(begin)
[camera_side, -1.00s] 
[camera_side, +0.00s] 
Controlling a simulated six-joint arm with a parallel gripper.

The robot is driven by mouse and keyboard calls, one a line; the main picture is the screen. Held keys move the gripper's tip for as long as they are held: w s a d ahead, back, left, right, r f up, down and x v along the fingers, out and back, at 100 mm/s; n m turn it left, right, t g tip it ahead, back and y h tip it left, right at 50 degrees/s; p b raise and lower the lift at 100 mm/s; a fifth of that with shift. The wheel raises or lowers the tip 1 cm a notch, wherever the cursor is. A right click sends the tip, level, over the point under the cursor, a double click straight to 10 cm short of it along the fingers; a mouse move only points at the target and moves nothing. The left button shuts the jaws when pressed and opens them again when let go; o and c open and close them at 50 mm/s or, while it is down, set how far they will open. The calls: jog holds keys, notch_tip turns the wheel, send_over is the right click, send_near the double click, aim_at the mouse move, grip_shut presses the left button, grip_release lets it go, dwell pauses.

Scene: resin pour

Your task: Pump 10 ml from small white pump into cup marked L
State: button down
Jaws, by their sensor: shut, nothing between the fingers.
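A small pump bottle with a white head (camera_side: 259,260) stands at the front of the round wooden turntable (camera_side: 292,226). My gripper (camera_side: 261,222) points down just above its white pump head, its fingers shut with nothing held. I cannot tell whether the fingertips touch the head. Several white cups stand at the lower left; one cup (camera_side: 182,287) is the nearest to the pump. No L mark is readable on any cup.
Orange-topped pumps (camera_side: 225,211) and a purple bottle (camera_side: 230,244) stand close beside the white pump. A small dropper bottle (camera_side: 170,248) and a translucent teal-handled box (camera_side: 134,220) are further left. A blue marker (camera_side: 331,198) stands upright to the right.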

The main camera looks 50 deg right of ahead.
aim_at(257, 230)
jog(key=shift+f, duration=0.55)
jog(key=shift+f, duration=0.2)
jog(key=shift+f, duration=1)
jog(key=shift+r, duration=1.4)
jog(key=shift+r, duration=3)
(end)
## [Your goal]
Extract the whole listing, character for character.

## [Response below]
[camera_side, -1.00s] 
[camera_side, +0.00s] 
Controlling a simulated six-joint arm with a parallel gripper.

The robot is driven by mouse and keyboard calls, one a line; the main picture is the screen. Held keys move the gripper's tip for as long as they are held: w s a d ahead, back, left, right, r f up, down and x v along the fingers, out and back, at 100 mm/s; n m turn it left, right, t g tip it ahead, back and y h tip it left, right at 50 degrees/s; p b raise and lower the lift at 100 mm/s; a fifth of that with shift. The wheel raises or lowers the tip 1 cm a notch, wherever the cursor is. A right click sends the tip, level, over the point under the cursor, a double click straight to 10 cm short of it along the fingers; a mouse move only points at the target and moves nothing. The left button shuts the jaws when pressed and opens them again when let go; o and c open and close them at 50 mm/s or, while it is down, set how far they will open. The calls: jog holds keys, notch_tip turns the wheel, send_over is the right click, send_near the double click, aim_at the mouse move, grip_shut presses the left button, grip_release lets it go, dwell pauses.

Scene: resin pour

Your task: Pump 10 ml from small white pump into cup marked L
State: button down
Jaws, by their sensor: shut, nothing between the fingers.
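A small pump bottle with a white head (camera_side: 259,260) stands at the front of the round wooden turntable (camera_side: 292,226). My gripper (camera_side: 261,222) points down just above its white pump head, its fingers shut with nothing held. I cannot tell whether the fingertips touch the head. Several white cups stand at the lower left; one cup (camera_side: 182,287) is the nearest to the pump. No L mark is readable on any cup.
Orange-topped pumps (camera_side: 225,211) and a purple bottle (camera_side: 230,244) stand close beside the white pump. A small dropper bottle (camera_side: 170,248) and a translucent teal-handled box (camera_side: 134,220) are further left. A blue marker (camera_side: 331,198) stands upright to the right.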

The main camera looks 50 deg right of ahead.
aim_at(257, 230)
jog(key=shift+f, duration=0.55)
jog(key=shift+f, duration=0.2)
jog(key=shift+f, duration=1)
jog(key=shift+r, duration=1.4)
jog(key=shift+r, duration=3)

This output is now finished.